So I sat inside. High level electric wall-heaters were switched on, but weren’t entirely necessary.
First hurdle was that the long past its best-by-date scruffy glossy printed menu, in addition to listing kippers (US$8), also offered a smoked salmon omelette with cream cheese and spinach at US$10, or a traditional fluffy, folded omelette with any three fillings: bacon, ham, smoked salmon, cheddar, mozzarella, feta, goat’s cheese, tomatoes, onions, peppers, spinach or mushrooms for US$9.
And the trio-omelette came with chips. My pal Zimbabwe-based movie cameraman Phil Horne (often known as Forlorn!) reckons chips with breakfast are a certain cure for hangovers. I don’t know, I don’t often suffer from them, but TBK chips looked very good. They are now serving big, square, presumably hand-cut jobs, as opposed to the willowy, skinny ones which were clearly bought in. (Big tick for that!)
And the full traditional English breakfast: eggs, bacon, sausage, tomato, kidneys or mushrooms with a bottomless cup of coffee sounded excellent value at US$9.
I settled for a health breakfast starter of muesli, fruit coulis and yoghurt at US$5, which was pretty good except it needed a bit more liquid in its construction. Get to the bottom of the dish and the muesli is rather dry, crunchy and unappetising. But, apart from the last few spoons, it was very acceptable.
With it came a large cup of very fine filter coffee (US$2); a bit early, as I’d asked for it with the fish course. The idea’s presumably to get you to order a second.
Then the” kippers”, which should, really, read “kipper” (singular) on the menu as there was only one of them, not the usual pair. It was— unusually—cooked and served in a crimped aluminium baking foil wrap, which would have the dual benefit of keeping the “pong” (as my daughter complains) of kippers out of the kitchen and away from other foods and keeping fishy juices in.
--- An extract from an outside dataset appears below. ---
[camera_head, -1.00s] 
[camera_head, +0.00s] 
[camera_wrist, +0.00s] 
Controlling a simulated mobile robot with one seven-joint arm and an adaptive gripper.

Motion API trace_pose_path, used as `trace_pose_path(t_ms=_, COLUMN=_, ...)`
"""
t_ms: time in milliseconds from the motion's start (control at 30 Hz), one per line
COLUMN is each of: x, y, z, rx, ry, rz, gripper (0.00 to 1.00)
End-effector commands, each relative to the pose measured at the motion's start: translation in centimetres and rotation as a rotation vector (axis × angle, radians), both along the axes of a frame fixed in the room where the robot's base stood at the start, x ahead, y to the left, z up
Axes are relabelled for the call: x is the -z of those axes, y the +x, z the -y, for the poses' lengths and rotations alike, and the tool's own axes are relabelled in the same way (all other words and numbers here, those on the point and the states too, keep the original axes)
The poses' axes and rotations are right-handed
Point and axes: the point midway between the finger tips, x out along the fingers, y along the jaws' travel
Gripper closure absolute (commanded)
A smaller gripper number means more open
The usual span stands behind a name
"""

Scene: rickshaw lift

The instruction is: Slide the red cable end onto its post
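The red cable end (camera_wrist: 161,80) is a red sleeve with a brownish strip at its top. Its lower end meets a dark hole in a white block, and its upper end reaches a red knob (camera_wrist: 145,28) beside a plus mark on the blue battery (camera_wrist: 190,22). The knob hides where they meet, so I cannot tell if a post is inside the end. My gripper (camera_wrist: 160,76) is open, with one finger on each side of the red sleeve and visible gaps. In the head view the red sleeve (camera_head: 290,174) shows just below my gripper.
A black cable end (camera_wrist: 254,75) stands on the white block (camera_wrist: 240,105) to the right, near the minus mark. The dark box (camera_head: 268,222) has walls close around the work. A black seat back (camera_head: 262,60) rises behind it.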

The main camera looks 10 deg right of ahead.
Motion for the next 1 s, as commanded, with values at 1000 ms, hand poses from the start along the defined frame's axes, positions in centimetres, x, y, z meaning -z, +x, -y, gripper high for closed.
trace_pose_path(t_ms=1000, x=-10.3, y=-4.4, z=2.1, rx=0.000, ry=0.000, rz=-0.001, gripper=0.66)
Two coddled eggs had yolks the colour of the 10am sun, and with two slices of thick toast, this was a grand breakfast, which made the change from the routine so many folk crave after.
Bottom line: muesli, etc; kipper, eggs and toast, coffee US$15.
On previous occasions I’ve braved exhaust and cigarette fumes and sat on the stoep for lunch ordering once — allegedly—fish, chips and mushy peas. Understandably, I read “mushy” to mean the common culinary definition: dried marrowfat peas, steeped (or seeped?)
overnight. Cooked with bicarb and salt, with often a leaf or four of chopped mint added to deepen flavour and colour, this is a true and unforgettably delicious North of England staple with fish ‘n’chips.
But “mushy” in southern Africa also means simply “very nice” and the vegetable accompaniment to TBK’s fish (hake, I think) and chips were certainly quite nice, but featured frozen petite pois (baby peas), cooked with diced caramelised onion and (again, I think) chopped capers?
Certainly pleasant, but I really look forward to wolfing the pukkah article at probably Bryant’s Fish Restaurant, near Yorkshire County Cricket Club’s headquarters, Headingley, Leeds, in August or early September.
I seem to remember being served the real McCoy last time I was in Durban, where I should be when you read this over your breakfast.
I don’t suppose we’ll get them at the very larney, dressy-up Vodacom Durban July Handicap, where we were expected to be yesterday, courtesy of South African Express Airways and the Kwa-Zulu-Natal Tourist Board, but if I’ve been let loose anywhere near the former Esplanade (now renamed after a dead nationalist politician whose name escapes me), I’ll certainly find some of that green manna from heaven to go with my fish and chips!
Butcher’s Kitchen, Borrowdale Village (ex- Keg and Sable); fully licensed, open daily.